__Aim__:
Every line holding the string "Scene" should be gathered.

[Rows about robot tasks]
---------------

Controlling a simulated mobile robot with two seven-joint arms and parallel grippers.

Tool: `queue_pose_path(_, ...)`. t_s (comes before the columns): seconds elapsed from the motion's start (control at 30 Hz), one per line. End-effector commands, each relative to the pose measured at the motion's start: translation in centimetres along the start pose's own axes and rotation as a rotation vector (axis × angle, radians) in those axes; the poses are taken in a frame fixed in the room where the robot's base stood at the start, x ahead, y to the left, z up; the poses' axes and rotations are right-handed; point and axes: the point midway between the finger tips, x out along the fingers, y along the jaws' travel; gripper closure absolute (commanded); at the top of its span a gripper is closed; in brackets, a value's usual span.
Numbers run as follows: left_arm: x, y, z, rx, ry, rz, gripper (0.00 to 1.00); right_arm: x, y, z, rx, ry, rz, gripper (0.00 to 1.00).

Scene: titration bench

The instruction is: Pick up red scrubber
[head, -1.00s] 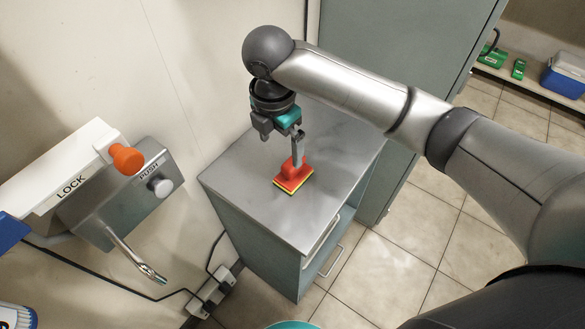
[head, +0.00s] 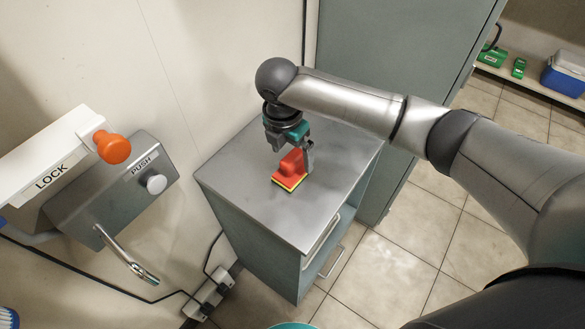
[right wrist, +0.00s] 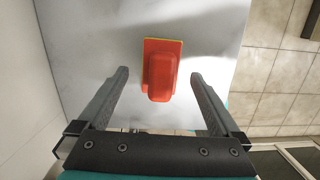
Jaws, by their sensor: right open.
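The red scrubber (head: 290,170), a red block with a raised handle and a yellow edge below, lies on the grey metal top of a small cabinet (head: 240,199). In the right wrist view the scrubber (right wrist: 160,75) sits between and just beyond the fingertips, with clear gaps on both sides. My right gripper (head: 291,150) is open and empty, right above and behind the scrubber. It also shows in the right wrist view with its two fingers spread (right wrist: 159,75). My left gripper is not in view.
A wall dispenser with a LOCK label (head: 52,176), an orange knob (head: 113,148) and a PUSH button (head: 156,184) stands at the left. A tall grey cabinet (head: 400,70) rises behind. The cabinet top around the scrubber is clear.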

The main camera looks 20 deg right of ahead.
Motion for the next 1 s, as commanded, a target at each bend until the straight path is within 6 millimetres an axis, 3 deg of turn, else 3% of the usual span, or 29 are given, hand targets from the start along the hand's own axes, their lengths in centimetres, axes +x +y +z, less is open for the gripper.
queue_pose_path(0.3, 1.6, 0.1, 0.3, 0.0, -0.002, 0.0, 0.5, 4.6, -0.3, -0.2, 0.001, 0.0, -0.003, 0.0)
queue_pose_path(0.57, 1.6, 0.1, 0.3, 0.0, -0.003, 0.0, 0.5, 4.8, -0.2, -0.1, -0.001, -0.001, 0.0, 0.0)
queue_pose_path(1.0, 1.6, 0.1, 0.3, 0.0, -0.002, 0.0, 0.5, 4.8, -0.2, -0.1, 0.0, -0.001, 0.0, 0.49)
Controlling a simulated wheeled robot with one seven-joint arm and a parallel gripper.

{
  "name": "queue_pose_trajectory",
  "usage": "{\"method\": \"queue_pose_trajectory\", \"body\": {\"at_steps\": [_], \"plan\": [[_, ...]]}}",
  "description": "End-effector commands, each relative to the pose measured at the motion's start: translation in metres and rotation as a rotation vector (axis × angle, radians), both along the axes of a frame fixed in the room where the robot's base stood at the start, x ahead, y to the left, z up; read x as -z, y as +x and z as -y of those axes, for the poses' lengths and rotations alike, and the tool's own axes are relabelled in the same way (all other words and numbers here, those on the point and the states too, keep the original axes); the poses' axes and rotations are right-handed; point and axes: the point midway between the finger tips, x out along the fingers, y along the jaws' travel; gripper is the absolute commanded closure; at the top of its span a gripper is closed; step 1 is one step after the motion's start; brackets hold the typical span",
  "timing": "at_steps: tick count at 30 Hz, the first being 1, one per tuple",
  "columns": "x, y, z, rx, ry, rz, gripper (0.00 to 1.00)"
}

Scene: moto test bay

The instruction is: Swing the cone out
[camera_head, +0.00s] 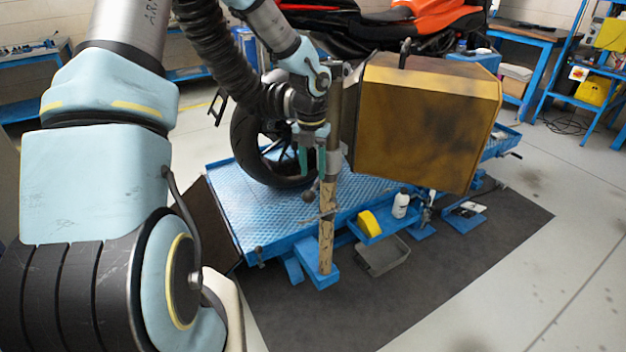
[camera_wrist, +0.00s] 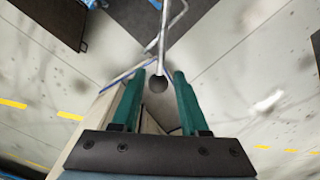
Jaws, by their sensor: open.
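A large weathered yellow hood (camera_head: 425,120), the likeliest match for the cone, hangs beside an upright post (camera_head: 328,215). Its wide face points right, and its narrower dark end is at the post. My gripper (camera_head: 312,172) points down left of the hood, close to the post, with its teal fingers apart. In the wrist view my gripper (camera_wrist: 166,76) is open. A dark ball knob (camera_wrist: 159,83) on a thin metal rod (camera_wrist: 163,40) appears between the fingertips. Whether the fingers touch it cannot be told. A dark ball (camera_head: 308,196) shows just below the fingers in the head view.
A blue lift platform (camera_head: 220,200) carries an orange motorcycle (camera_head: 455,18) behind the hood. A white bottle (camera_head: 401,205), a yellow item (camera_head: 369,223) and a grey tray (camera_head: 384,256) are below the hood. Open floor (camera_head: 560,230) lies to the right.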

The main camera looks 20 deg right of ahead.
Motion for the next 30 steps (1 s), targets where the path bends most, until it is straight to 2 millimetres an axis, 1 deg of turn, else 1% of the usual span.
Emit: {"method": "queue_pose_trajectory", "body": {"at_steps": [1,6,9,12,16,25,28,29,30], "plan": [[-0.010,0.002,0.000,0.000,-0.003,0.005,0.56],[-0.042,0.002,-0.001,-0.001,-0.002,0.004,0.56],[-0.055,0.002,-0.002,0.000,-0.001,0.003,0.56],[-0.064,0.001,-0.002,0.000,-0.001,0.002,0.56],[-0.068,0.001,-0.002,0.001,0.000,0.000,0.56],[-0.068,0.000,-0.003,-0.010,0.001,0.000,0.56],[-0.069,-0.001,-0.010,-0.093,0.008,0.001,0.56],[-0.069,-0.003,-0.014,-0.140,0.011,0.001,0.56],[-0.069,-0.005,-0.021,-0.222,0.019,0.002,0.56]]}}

---------------

__Solution__:
Scene: titration bench
Scene: moto test bay

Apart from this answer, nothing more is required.